### [YOUR OBJECTIVE]
Return each line that holds the word "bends".

### [Records of robot tool calls]
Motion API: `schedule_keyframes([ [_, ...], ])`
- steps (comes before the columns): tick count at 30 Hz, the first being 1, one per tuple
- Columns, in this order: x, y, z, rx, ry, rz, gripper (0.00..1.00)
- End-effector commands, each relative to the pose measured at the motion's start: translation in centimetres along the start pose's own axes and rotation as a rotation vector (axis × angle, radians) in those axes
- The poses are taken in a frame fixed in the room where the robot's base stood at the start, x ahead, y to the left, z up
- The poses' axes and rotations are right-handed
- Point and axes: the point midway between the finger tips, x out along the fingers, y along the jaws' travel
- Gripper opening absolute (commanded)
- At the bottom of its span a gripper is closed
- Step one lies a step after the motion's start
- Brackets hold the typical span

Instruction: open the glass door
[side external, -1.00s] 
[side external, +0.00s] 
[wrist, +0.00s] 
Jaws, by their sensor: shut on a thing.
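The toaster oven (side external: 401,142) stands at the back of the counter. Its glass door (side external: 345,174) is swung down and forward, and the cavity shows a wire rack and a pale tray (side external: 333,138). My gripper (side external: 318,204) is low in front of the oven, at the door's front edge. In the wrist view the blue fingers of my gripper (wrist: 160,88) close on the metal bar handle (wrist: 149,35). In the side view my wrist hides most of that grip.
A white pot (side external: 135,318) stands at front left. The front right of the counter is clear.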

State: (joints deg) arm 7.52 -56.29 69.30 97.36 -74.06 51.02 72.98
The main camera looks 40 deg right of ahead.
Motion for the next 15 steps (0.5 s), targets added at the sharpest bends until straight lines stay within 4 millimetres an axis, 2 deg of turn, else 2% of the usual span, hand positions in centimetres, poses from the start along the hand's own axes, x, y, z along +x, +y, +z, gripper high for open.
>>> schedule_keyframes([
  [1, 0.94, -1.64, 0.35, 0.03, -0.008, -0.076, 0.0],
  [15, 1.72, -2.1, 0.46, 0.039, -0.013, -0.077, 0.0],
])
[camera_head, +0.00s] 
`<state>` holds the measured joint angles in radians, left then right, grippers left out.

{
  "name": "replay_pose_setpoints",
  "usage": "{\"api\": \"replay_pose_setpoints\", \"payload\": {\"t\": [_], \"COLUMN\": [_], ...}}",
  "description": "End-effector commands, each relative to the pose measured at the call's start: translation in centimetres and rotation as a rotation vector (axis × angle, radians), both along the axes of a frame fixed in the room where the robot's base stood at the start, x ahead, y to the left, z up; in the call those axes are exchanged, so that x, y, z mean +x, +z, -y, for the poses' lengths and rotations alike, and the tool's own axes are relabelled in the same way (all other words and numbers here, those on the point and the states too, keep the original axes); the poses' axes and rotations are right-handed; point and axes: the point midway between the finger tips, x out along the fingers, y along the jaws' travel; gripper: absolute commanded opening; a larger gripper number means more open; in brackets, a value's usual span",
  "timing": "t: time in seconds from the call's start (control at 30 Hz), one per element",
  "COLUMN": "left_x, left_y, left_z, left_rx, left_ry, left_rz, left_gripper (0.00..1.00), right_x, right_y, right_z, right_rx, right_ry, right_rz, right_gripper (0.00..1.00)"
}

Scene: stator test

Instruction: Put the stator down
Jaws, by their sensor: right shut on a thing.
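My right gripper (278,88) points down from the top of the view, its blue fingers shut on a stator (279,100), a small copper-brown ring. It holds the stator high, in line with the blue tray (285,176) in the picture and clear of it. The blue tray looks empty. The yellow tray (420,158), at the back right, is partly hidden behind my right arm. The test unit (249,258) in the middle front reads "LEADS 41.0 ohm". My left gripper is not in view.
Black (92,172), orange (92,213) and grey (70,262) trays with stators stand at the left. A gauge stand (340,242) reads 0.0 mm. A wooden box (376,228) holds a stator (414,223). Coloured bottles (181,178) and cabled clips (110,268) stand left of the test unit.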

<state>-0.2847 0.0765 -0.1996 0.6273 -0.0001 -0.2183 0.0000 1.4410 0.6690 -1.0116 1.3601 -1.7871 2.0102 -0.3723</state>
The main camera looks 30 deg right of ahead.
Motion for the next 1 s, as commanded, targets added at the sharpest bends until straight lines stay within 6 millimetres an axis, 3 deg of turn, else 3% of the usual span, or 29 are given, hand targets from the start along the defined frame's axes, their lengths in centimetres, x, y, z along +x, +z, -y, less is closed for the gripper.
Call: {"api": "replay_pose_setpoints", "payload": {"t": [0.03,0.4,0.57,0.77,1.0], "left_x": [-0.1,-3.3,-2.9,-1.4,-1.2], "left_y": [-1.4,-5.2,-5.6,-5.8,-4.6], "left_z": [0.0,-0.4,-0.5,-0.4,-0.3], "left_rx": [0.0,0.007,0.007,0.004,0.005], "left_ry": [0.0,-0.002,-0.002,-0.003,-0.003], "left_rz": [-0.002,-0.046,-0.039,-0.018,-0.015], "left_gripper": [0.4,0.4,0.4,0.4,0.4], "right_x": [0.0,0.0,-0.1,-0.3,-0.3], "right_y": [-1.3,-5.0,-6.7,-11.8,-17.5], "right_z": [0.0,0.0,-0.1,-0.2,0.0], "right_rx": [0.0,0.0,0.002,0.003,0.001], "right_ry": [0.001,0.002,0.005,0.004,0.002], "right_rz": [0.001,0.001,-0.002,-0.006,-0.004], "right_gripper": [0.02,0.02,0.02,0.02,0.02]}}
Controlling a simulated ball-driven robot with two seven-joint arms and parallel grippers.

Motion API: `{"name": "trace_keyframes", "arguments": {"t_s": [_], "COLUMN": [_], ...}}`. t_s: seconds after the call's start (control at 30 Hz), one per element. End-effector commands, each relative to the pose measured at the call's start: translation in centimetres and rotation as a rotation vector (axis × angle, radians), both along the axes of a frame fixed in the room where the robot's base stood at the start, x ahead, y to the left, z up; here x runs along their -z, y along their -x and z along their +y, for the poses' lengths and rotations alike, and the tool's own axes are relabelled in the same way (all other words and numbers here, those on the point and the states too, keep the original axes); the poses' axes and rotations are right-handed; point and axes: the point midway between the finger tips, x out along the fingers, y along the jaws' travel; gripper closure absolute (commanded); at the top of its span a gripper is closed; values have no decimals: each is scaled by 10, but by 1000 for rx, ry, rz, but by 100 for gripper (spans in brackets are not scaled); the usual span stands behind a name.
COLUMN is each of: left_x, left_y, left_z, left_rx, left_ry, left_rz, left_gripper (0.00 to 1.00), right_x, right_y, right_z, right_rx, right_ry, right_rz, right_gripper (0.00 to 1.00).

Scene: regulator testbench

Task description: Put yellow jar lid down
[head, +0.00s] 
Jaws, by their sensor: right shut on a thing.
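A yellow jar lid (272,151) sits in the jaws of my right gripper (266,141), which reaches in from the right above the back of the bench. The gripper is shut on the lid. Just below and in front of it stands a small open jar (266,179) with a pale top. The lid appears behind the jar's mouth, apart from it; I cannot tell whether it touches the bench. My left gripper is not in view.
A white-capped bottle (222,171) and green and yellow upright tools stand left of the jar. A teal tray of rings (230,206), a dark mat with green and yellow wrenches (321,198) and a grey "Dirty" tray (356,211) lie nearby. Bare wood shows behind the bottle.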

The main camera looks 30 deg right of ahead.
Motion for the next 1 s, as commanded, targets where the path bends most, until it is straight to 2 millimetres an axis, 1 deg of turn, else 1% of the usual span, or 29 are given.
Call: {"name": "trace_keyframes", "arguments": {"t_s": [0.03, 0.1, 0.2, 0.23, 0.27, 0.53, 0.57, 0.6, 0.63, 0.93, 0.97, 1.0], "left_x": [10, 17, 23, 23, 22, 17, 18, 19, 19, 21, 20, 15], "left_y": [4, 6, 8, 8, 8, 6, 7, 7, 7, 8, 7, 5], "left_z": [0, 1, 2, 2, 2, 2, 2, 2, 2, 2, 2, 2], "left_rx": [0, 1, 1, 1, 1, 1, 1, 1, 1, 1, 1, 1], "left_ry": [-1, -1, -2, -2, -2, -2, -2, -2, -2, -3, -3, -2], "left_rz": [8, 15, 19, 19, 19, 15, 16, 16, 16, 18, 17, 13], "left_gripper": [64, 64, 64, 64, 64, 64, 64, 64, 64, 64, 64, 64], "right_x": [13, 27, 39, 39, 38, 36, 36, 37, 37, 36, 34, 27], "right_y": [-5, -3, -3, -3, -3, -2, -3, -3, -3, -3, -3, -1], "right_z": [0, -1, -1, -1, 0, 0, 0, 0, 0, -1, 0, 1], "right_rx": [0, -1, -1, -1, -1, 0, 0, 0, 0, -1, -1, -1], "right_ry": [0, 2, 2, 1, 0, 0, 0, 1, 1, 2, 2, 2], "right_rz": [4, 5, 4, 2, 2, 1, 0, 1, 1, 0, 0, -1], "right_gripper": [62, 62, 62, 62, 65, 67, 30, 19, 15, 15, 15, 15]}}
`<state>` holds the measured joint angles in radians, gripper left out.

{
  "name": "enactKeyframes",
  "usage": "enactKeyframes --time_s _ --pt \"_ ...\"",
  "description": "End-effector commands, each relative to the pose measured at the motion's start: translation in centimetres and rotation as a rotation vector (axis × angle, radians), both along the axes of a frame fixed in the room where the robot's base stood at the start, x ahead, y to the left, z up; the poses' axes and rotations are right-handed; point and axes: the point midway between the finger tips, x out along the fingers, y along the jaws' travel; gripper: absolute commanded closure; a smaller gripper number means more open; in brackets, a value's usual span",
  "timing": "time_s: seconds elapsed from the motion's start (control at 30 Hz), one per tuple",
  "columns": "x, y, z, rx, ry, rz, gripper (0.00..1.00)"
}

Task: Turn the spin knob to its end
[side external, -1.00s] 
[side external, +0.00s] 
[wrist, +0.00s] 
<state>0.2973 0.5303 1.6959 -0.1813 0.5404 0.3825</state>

### [SOLUTION TO THIS TASK]
Motion for the next 15 steps (0.5 s), targets added at the sharpest bends until straight lines stay within 4 millimetres an axis, 2 deg of turn, else 2% of the usual span, hand positions in centimetres, poses from the start along the hand's own axes, x, y, z along +x, +y, +z, gripper high for open.
Motion for the next 1 s, as commanded, targets added at the sharpest bends until straight lines stay within 6 millimetres an axis, 3 deg of turn, else 3% of the usual span, or 29 are given, hand targets from the start along the defined frame's axes, their lengths in centimetres, x, y, z along +x, +z, -y, less is closed for the gripper.
Motion for the next 1 s, as commanded, targets where the path bends most, until it is straight to 2 millimetres an axis, 1 deg of turn, else 1% of the usual span, or 29 are given.

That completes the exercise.